At the end of each lesson, Tanner asked the students to reflect on what they'd learned: "Do you think the state park or the schoolyard would be more like your neighborhood? Write two similarities and two differences in your field journal." Then they took action by bringing their field journals home to report and discuss the lesson with their families.
"How do animals' skulls help us understand how animals use their habitat?" Tanner asked the young researchers. They reviewed the utility of canine teeth (stab, hold), incisors (nipping bites), and molars (crush, grind). They discussed the skull's sagittal crest, a ridge of bone attached to jaw muscles for biting down and gripping prey. They considered the side positioning of herbivore eyes compared with frontal eyes of carnivores.
Then the researchers settled down on the floor to investigate their section of a new make-believe cave—a tape-marked grid—with a ruler, a hand lens, and an unidentified skull. The challenge: Describe the mammal by answering questions, counting teeth, measuring, and sketching the skull in your field journal. Tanner served as site supervisor, confirming the animal's identity.
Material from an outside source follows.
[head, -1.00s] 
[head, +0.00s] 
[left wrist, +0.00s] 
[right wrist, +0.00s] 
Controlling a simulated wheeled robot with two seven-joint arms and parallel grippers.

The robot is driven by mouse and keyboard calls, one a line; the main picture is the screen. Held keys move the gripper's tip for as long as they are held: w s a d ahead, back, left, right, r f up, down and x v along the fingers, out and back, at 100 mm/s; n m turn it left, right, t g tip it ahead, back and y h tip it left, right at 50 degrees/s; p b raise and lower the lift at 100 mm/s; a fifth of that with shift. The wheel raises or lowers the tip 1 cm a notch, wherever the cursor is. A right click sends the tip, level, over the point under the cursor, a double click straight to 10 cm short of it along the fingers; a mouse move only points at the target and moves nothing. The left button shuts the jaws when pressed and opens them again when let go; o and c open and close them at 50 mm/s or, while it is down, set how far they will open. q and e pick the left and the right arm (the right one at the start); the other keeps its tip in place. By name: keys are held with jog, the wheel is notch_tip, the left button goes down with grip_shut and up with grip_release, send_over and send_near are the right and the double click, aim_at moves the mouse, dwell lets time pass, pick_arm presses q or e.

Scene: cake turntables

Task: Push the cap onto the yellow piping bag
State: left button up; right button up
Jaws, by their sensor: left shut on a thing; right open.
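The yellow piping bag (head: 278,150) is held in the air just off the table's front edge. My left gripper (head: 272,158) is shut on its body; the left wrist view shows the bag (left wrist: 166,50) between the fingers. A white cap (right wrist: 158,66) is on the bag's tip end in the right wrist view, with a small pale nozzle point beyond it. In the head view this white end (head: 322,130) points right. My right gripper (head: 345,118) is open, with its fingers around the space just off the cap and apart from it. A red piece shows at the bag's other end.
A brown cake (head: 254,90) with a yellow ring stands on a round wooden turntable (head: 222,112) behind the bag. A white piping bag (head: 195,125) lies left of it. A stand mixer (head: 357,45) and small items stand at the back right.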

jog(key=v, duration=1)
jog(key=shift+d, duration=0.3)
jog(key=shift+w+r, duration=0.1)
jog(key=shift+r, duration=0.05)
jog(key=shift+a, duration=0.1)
Ultimately, TAO lessons led to action to improve land for wildlife. Parents' donations funded a bus trip to Afton State Park, where students planted 2,000 acorns to help restore oak savanna. For their schoolyard habitat, students wrote a proposal to the parent-teacher association to plant native fruit trees and shrubs, including Juneberry, chokecherry, and gooseberry. Principal Tom Hobert approved their plan, the PTA donated money to purchase seedlings, and everyone pitched in to plant. TAO works by "connecting kids to the environment," Hobert said, "collecting data, checking cameras, learning scientific names—all for a real purpose."
Project WILD offers teachers three tool kits. The classroom set-up kit contains field guides, a birdfeeder, and the Habitat Fragmentation Board Game. The camera kit includes two trail cameras, as well as locks and camouflage duct tape for mounting them. The skull kit has hand lenses and a collection of Minnesota mammal skulls, teeth, and jawbones.